Peter Major on Krugerrands vs gold shares:

I’m in the cab that David Shapiro is in, because for hundreds of years gold went flat. And then even in the 1900s – it went flat for decades. So, if you’re a good mining engineer, a good investment adviser – you made money that way. You said; ‘OK, I know what the gold price is going to be for the next three years. Here’s my working cost; if I can control my cost – I can make a profit. If I can get more efficient, hire better engineers, new technology – I’ll make a little better margin. If I can increase production, you know – my fixed costs will be spread over a wider part.

And that’s how South African gold shares took off.
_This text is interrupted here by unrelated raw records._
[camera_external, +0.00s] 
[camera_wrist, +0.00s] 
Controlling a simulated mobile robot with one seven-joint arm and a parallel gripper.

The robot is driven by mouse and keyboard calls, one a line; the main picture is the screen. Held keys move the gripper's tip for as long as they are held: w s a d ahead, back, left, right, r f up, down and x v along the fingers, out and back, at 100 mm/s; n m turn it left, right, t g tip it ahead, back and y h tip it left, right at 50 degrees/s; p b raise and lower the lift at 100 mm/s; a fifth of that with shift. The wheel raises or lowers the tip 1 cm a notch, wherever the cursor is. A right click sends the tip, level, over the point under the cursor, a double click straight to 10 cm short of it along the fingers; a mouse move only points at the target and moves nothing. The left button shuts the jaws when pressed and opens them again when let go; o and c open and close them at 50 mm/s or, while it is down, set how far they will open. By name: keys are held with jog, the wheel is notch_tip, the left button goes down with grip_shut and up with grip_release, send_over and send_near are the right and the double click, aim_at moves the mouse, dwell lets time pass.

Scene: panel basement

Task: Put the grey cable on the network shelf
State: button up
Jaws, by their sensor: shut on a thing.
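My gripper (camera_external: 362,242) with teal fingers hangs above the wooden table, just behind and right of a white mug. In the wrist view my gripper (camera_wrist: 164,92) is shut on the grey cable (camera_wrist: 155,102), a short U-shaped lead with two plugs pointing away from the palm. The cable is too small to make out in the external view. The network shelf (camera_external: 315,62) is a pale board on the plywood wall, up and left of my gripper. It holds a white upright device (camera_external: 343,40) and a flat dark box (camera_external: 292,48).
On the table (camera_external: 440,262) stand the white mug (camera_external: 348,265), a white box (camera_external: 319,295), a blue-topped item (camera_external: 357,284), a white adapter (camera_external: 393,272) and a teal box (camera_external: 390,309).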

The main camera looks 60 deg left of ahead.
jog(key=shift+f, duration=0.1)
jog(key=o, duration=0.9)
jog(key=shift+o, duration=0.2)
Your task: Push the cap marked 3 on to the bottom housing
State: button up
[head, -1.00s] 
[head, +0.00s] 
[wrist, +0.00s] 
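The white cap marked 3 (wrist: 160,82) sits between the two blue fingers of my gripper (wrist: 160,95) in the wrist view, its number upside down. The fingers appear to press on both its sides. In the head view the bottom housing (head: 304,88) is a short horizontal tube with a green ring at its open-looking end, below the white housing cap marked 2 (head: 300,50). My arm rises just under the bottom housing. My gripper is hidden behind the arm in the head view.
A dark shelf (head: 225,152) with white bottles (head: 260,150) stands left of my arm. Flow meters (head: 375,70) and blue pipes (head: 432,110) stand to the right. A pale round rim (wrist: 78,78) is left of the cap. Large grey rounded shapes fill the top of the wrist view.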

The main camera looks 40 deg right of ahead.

They had to import a good mining engineer from the United States – who learned how to do cost control in Alaska on what was the continent’s largest low grade gold mine – and they brought him down to the diamond fields in the 1890s, and then took him to the gold fields. It’s about cost control. And yeah, you could sink another shaft, you could hit another vein, you could merge with somebody. So this is how you made money on a flat gold price. And then when the price went up – oh boy, then you got super dividend’s, super profits.

But we’ve lost that here. Government has literally attacked our industry. They’ve destroyed our SOEs. And now the world, like Neal Froneman is saying; even if you got a deep level gold mine, they’re going to start nailing you; ‘How do you get your electricity? If you get your electricity green, that’s OK. But boy, if you get it through coal, that’s not OK. So there’s so many negative factors against the equities, especially in this country, that you want to do it through a gold ETF, a Krugerrand, a coin – something like that.